**Task description:** Reproduce only the lines from the one containing "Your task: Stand" through the one containing "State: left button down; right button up", exactly as written and with both ends included.

**Data lines:**
....

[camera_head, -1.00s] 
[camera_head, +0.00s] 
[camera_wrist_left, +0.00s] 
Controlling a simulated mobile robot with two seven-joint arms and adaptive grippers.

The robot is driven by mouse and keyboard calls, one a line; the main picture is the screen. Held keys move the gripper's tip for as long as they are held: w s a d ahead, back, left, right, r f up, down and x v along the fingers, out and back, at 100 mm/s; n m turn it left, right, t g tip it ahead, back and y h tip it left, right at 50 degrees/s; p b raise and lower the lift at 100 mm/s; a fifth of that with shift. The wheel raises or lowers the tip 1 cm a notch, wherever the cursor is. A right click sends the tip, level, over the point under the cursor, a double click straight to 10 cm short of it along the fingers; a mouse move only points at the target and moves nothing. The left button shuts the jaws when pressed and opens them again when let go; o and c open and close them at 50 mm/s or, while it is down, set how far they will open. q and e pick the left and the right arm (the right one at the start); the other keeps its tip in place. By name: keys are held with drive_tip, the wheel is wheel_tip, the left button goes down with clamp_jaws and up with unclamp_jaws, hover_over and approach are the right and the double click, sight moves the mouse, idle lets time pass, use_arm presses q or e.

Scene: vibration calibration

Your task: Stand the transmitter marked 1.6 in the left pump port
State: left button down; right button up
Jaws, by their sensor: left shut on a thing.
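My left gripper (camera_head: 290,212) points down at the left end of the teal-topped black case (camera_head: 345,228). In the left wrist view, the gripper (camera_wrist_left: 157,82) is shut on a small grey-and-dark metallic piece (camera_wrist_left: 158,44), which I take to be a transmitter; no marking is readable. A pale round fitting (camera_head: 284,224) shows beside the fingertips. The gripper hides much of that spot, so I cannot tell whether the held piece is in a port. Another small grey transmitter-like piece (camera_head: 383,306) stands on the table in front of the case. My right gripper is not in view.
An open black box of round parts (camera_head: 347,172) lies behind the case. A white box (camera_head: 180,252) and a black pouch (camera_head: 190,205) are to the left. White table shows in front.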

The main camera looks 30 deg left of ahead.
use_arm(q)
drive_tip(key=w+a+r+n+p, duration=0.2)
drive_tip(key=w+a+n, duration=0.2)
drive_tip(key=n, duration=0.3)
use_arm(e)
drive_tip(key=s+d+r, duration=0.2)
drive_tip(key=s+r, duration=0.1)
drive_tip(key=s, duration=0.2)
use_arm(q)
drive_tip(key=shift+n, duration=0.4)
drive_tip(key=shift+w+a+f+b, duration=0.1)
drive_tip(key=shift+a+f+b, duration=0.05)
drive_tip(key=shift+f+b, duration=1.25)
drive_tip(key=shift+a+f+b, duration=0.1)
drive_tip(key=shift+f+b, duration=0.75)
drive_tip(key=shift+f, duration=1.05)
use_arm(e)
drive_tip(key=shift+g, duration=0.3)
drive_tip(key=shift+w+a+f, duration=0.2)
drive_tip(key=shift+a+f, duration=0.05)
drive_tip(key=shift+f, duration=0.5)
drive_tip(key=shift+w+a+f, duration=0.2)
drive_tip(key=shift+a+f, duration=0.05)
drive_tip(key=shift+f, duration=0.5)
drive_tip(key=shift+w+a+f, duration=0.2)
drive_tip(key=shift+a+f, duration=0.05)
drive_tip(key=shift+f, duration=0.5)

....

**Written reply:**
Your task: Stand the transmitter marked 1.6 in the left pump port
State: left button down; right button up

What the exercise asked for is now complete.